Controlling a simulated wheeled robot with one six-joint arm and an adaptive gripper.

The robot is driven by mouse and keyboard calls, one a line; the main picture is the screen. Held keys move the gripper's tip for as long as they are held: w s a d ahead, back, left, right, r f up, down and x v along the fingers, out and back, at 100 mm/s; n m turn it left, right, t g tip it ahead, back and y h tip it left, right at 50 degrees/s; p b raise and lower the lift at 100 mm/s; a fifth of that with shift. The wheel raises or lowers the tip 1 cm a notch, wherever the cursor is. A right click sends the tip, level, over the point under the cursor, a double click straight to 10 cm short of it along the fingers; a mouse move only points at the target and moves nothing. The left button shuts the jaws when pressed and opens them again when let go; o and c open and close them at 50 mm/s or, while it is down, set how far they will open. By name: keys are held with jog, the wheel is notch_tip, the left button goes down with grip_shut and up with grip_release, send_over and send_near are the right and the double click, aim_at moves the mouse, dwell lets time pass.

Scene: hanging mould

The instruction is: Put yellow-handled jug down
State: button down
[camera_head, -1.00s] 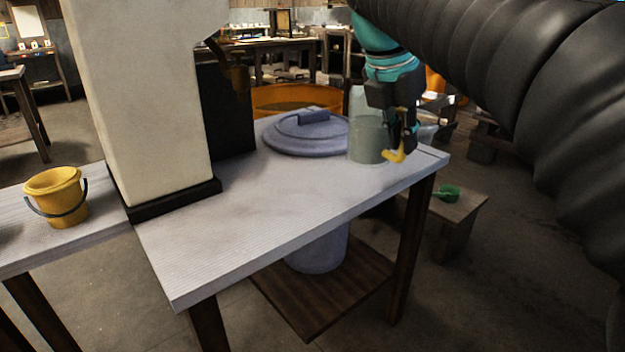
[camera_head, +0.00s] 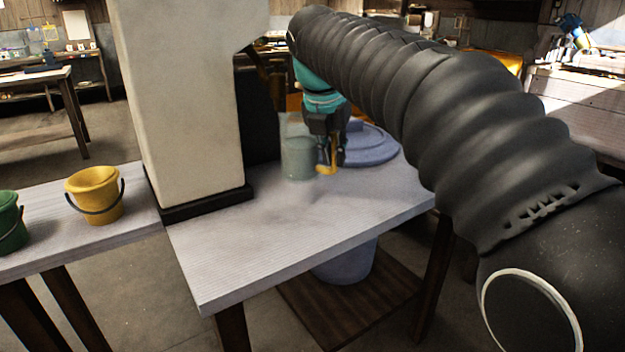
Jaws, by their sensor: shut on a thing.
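The yellow-handled jug (camera_head: 299,160) is a translucent grey-green vessel with a yellow handle on its right side. My gripper (camera_head: 328,160) is dark and hangs from a teal wrist, shut on the jug's handle. The jug is upright over the white table (camera_head: 300,229), just right of the pale column. I cannot tell whether its base touches the tabletop or is slightly above it. The fingertips are small and partly merge with the handle.
A round blue-grey lid (camera_head: 372,146) lies on the table behind and right of the jug. The pale column (camera_head: 190,110) stands left. A yellow bucket (camera_head: 95,198) and a green bucket (camera_head: 10,225) stand on the left table. The table's front part is clear.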

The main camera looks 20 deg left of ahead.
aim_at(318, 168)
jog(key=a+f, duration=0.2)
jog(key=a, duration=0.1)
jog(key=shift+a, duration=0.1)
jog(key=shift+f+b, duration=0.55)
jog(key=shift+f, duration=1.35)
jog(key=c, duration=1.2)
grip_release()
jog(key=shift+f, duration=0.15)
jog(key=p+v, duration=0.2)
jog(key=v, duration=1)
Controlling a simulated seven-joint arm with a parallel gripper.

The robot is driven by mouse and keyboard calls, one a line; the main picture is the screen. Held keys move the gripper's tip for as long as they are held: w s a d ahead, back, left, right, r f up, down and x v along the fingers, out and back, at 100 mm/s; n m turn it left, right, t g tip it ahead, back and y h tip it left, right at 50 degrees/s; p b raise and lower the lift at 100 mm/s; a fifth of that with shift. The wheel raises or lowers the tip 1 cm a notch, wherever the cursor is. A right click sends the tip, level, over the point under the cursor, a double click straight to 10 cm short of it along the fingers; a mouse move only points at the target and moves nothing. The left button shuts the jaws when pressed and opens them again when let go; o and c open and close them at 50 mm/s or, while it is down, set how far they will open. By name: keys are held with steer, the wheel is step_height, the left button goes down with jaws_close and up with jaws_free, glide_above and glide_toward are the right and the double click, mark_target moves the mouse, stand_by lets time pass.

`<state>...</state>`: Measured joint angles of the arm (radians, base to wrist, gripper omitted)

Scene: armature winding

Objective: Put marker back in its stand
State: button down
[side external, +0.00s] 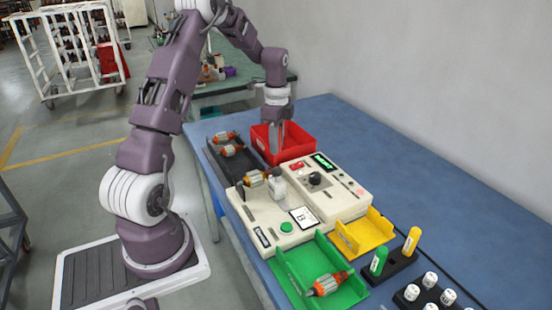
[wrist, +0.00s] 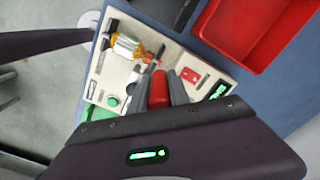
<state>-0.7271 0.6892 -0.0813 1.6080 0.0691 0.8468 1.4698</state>
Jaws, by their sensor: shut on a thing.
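My gripper (side external: 277,150) is shut and points down in front of the red bin in the side external view. In the wrist view my gripper (wrist: 162,92) has a red marker (wrist: 159,88) between its fingers, held above the cream machine. The marker cannot be made out against the red bin in the side external view. The black marker stand (side external: 397,266) is at the right front of the table, far from my gripper. It holds a green marker (side external: 379,260) and a yellow marker (side external: 411,241), both upright. The stand is not in the wrist view.
The cream testing machine (side external: 340,204) lies between my gripper and the stand, with an armature on it. A yellow tray (side external: 364,232) and a green tray (side external: 292,277) with an armature are nearby. A rack of white-capped containers (side external: 428,289) is in front.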

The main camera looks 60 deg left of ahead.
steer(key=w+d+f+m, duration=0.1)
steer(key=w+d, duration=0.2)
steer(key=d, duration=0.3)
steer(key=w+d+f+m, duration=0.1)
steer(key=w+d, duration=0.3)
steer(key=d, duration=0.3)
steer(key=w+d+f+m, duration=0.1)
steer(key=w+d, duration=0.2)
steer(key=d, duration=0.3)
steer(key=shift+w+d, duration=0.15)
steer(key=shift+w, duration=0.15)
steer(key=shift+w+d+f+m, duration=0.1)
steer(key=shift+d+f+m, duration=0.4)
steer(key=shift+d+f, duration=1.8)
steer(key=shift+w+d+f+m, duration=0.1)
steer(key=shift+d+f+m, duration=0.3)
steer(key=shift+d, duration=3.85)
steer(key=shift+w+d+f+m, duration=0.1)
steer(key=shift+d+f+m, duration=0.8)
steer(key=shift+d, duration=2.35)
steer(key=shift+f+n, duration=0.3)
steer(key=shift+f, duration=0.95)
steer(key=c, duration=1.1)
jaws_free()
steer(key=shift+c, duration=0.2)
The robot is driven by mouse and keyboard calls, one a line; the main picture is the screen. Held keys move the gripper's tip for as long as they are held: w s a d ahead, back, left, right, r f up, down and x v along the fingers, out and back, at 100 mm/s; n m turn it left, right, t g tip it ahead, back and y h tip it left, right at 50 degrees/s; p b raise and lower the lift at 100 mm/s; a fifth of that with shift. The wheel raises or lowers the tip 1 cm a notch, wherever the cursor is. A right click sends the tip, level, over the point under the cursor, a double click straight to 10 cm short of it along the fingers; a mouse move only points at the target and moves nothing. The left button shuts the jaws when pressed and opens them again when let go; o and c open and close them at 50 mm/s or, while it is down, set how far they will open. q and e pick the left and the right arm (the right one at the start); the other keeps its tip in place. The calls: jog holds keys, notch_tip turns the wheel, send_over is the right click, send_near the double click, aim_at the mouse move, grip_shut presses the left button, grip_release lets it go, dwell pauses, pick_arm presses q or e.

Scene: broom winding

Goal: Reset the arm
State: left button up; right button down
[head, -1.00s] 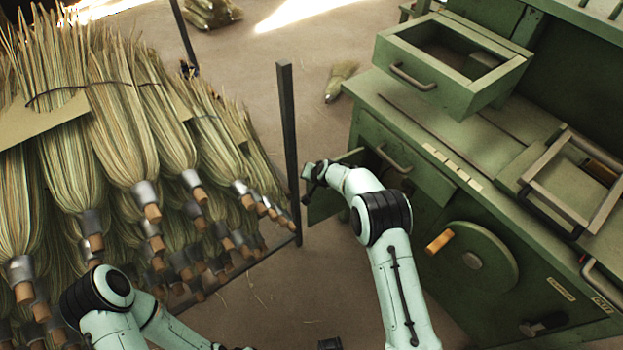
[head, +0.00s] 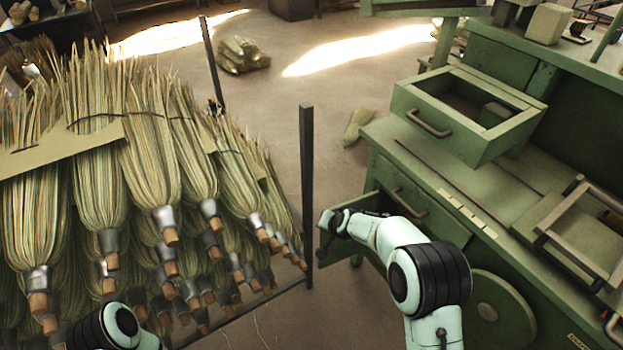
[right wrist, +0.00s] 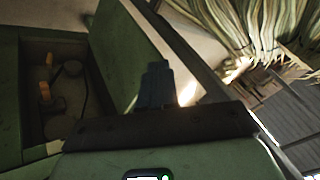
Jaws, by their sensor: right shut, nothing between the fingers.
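My right arm reaches from the lower right in the head view. Its dark gripper end (head: 330,222) is beside an open green cabinet door (head: 347,245), left of the green machine (head: 400,172). In the right wrist view, the dark fingers of my right gripper (right wrist: 157,84) are together and empty, in front of an open green panel (right wrist: 120,50). I cannot tell whether they touch it. Only a rounded joint of my left arm shows at the bottom left of the head view; its gripper is out of view.
A rack of brooms (head: 150,190) fills the left, with a dark upright post (head: 307,190) near my right gripper. The machine has an open drawer (head: 470,115) and a wheel (head: 490,312). An open compartment (right wrist: 60,95) shows in the right wrist view.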

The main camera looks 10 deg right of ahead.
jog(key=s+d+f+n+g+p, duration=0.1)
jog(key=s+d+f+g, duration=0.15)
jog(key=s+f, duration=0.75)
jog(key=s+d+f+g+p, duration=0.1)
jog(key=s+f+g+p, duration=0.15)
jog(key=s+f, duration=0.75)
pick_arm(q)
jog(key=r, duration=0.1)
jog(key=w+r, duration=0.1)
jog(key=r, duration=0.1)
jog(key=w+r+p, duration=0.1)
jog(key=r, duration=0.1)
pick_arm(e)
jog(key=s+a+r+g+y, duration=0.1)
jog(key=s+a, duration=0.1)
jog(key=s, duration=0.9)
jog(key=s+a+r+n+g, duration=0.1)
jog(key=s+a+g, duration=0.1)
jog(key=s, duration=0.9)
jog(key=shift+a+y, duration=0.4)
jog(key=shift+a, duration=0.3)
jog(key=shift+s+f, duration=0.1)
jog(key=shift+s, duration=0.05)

--------------------------------

:: TASK DIRECTIONS ::
Print all of the records shown above exactly, leaving out each picture.

:: SOLUTION FOR THIS TASK ::
Controlling a simulated wheeled robot with one six-joint arm and an adaptive gripper.

The robot is driven by mouse and keyboard calls, one a line; the main picture is the screen. Held keys move the gripper's tip for as long as they are held: w s a d ahead, back, left, right, r f up, down and x v along the fingers, out and back, at 100 mm/s; n m turn it left, right, t g tip it ahead, back and y h tip it left, right at 50 degrees/s; p b raise and lower the lift at 100 mm/s; a fifth of that with shift. The wheel raises or lowers the tip 1 cm a notch, wherever the cursor is. A right click sends the tip, level, over the point under the cursor, a double click straight to 10 cm short of it along the fingers; a mouse move only points at the target and moves nothing. The left button shuts the jaws when pressed and opens them again when let go; o and c open and close them at 50 mm/s or, while it is down, set how far they will open. By name: keys are held with jog, the wheel is notch_tip, the left button goes down with grip_shut and up with grip_release, send_over and send_near are the right and the double click, aim_at moves the mouse, dwell lets time pass.

Scene: hanging mould

The instruction is: Put yellow-handled jug down
State: button down
[camera_head, -1.00s] 
[camera_head, +0.00s] 
Jaws, by their sensor: shut on a thing.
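The yellow-handled jug (camera_head: 299,160) is a translucent grey-green vessel with a yellow handle on its right side. My gripper (camera_head: 328,160) is dark and hangs from a teal wrist, shut on the jug's handle. The jug is upright over the white table (camera_head: 300,229), just right of the pale column. I cannot tell whether its base touches the tabletop or is slightly above it. The fingertips are small and partly merge with the handle.
A round blue-grey lid (camera_head: 372,146) lies on the table behind and right of the jug. The pale column (camera_head: 190,110) stands left. A yellow bucket (camera_head: 95,198) and a green bucket (camera_head: 10,225) stand on the left table. The table's front part is clear.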

The main camera looks 20 deg left of ahead.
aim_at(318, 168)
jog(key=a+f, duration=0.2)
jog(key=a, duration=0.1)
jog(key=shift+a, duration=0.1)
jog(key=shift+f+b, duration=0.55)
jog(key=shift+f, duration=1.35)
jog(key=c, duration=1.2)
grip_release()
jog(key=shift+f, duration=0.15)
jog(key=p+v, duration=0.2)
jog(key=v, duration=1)
Controlling a simulated seven-joint arm with a parallel gripper.

The robot is driven by mouse and keyboard calls, one a line; the main picture is the screen. Held keys move the gripper's tip for as long as they are held: w s a d ahead, back, left, right, r f up, down and x v along the fingers, out and back, at 100 mm/s; n m turn it left, right, t g tip it ahead, back and y h tip it left, right at 50 degrees/s; p b raise and lower the lift at 100 mm/s; a fifth of that with shift. The wheel raises or lowers the tip 1 cm a notch, wherever the cursor is. A right click sends the tip, level, over the point under the cursor, a double click straight to 10 cm short of it along the fingers; a mouse move only points at the target and moves nothing. The left button shuts the jaws when pressed and opens them again when let go; o and c open and close them at 50 mm/s or, while it is down, set how far they will open. By name: keys are held with steer, the wheel is step_height, the left button goes down with jaws_close and up with jaws_free, glide_above and glide_toward are the right and the double click, mark_target moves the mouse, stand_by lets time pass.

`<state>...</state>`: Measured joint angles of the arm (radians, base to wrist, gripper omitted)

Scene: armature winding

Objective: Put marker back in its stand
State: button down
[side external, +0.00s] 
[wrist, +0.00s] 
<state>-0.7271 0.6892 -0.0813 1.6080 0.0691 0.8468 1.4698</state>
Jaws, by their sensor: shut on a thing.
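My gripper (side external: 277,150) is shut and points down in front of the red bin in the side external view. In the wrist view my gripper (wrist: 162,92) has a red marker (wrist: 159,88) between its fingers, held above the cream machine. The marker cannot be made out against the red bin in the side external view. The black marker stand (side external: 397,266) is at the right front of the table, far from my gripper. It holds a green marker (side external: 379,260) and a yellow marker (side external: 411,241), both upright. The stand is not in the wrist view.
The cream testing machine (side external: 340,204) lies between my gripper and the stand, with an armature on it. A yellow tray (side external: 364,232) and a green tray (side external: 292,277) with an armature are nearby. A rack of white-capped containers (side external: 428,289) is in front.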

The main camera looks 60 deg left of ahead.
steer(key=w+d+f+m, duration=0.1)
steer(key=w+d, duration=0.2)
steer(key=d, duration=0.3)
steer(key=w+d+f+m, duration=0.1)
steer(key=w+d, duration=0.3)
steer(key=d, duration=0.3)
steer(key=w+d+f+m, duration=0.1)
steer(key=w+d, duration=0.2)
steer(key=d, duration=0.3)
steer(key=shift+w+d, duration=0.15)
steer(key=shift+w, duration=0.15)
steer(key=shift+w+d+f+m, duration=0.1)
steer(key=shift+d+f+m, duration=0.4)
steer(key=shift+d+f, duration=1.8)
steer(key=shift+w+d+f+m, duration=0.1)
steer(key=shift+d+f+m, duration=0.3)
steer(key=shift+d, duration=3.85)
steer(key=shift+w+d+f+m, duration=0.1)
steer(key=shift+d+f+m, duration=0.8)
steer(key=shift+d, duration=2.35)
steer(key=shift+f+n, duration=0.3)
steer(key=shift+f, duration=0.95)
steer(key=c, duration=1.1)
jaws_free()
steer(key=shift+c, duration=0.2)
The robot is driven by mouse and keyboard calls, one a line; the main picture is the screen. Held keys move the gripper's tip for as long as they are held: w s a d ahead, back, left, right, r f up, down and x v along the fingers, out and back, at 100 mm/s; n m turn it left, right, t g tip it ahead, back and y h tip it left, right at 50 degrees/s; p b raise and lower the lift at 100 mm/s; a fifth of that with shift. The wheel raises or lowers the tip 1 cm a notch, wherever the cursor is. A right click sends the tip, level, over the point under the cursor, a double click straight to 10 cm short of it along the fingers; a mouse move only points at the target and moves nothing. The left button shuts the jaws when pressed and opens them again when let go; o and c open and close them at 50 mm/s or, while it is down, set how far they will open. q and e pick the left and the right arm (the right one at the start); the other keeps its tip in place. The calls: jog holds keys, notch_tip turns the wheel, send_over is the right click, send_near the double click, aim_at the mouse move, grip_shut presses the left button, grip_release lets it go, dwell pauses, pick_arm presses q or e.

Scene: broom winding

Goal: Reset the arm
State: left button up; right button down
[head, -1.00s] 
[head, +0.00s] 
[right wrist, +0.00s] 
Jaws, by their sensor: right shut, nothing between the fingers.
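My right arm reaches from the lower right in the head view. Its dark gripper end (head: 330,222) is beside an open green cabinet door (head: 347,245), left of the green machine (head: 400,172). In the right wrist view, the dark fingers of my right gripper (right wrist: 157,84) are together and empty, in front of an open green panel (right wrist: 120,50). I cannot tell whether they touch it. Only a rounded joint of my left arm shows at the bottom left of the head view; its gripper is out of view.
A rack of brooms (head: 150,190) fills the left, with a dark upright post (head: 307,190) near my right gripper. The machine has an open drawer (head: 470,115) and a wheel (head: 490,312). An open compartment (right wrist: 60,95) shows in the right wrist view.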

The main camera looks 10 deg right of ahead.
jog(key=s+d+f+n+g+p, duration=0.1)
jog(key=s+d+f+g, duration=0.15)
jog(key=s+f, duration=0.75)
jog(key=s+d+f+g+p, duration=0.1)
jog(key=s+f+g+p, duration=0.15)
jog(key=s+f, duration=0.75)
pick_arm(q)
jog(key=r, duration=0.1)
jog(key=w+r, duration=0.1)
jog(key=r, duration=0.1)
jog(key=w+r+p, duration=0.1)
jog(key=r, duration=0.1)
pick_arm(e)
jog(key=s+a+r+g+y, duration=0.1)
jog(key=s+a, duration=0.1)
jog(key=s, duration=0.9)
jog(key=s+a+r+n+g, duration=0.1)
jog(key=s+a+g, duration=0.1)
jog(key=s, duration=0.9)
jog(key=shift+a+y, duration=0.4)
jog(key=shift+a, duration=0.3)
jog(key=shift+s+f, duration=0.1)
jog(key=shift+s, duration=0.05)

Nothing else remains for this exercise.